**Task statement**. Reproduce the listing below without changes, except that pictures are left out.

>> START Data section

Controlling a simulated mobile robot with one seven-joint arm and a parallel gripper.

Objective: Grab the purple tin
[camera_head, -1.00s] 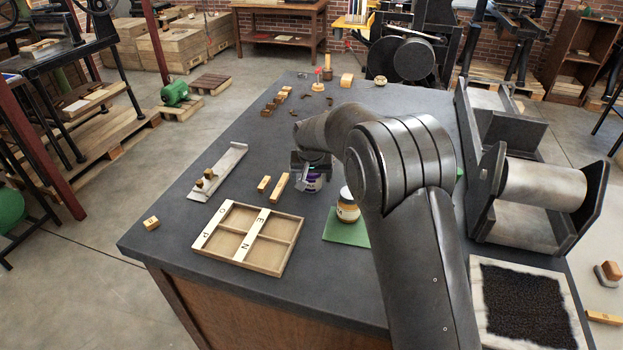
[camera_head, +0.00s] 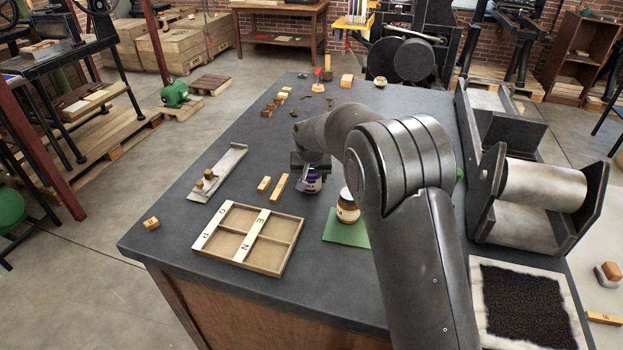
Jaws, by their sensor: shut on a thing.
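The purple tin (camera_head: 313,184) stands on the dark table, left of the forearm and behind the green mat. The fingers and wrist hide the top of the tin. The tin looks upright; I cannot tell whether its base touches the table.
An amber jar (camera_head: 348,207) stands on the green mat (camera_head: 340,232), close to my arm. Wooden blocks (camera_head: 278,183) lie left of the tin. A divided wooden tray (camera_head: 283,261) is in front. A metal press (camera_head: 530,190) stands at right. Table at left-middle is partly clear.

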>> END Data section

**Answer**.
Controlling a simulated mobile robot with one seven-joint arm and a parallel gripper.

Objective: Grab the purple tin
[camera_head, -1.00s] 
[camera_head, +0.00s] 
Jaws, by their sensor: shut on a thing.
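The purple tin (camera_head: 313,184) stands on the dark table, left of the forearm and behind the green mat. The fingers and wrist hide the top of the tin. The tin looks upright; I cannot tell whether its base touches the table.
An amber jar (camera_head: 348,207) stands on the green mat (camera_head: 340,232), close to my arm. Wooden blocks (camera_head: 278,183) lie left of the tin. A divided wooden tray (camera_head: 283,261) is in front. A metal press (camera_head: 530,190) stands at right. Table at left-middle is partly clear.

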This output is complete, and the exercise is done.